Dicks - or "The Terminator" as he prefers to be known - has, over the years, lost almost complete use of his right peg, and so he hobbled around the pitch, hamming it up like some Long John Silver in the Canvey Christmas panto. Hansen and Lawro were aghast. It's one thing for a former Liverpool man to visit Canvey, quite another to actually play there.

"I think that he is playing exceptionally well," declared Hansen, "for someone who cannot run." Only a great pro could say that line without laughing.

Canvey scored early in the second half, thereby gilding their giant-killing reputations, but commentator Trevor Brooking had clearly lost all motivation.

"I think Paul Gregory (the goal-scoring hero) looks a bit like the pop star Paul Young," he observed as the celebrations began. It was a thought that probably occurred to most viewers after about 10 minutes - even though Paul Young ceased to be a pop star about 20 years ago.

Northampton, inevitably, failed to recover from the Canvey curse and left the grim island defeated men.

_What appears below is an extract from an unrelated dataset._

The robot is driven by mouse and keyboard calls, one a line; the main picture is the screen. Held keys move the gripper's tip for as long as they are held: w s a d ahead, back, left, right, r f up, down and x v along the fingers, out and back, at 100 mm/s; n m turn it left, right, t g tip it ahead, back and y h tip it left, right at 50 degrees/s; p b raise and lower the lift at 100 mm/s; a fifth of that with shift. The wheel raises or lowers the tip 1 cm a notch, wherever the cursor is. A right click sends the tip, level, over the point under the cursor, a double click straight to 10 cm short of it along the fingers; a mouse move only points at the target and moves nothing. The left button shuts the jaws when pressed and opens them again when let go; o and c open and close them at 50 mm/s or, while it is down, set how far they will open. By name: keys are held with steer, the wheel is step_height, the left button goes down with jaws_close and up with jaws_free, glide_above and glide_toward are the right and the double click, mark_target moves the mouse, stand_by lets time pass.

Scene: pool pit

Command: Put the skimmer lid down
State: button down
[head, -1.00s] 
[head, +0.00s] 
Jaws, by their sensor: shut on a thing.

By full-time, however, the BBC side had recovered much of their old gusto, but Alan Hansen did look a bit queasy as the locals gathered to bay and chant outside the studio. Maybe he has seen The Wicker Man.

Some day, months from now, Lawro and Hansen will be sitting down to analyse the World Cup semi-final and their day out in Canvey might well spring to mind. And they will, of course, shudder and think of how they might have ended up like Julian Dicks. That's romance for you.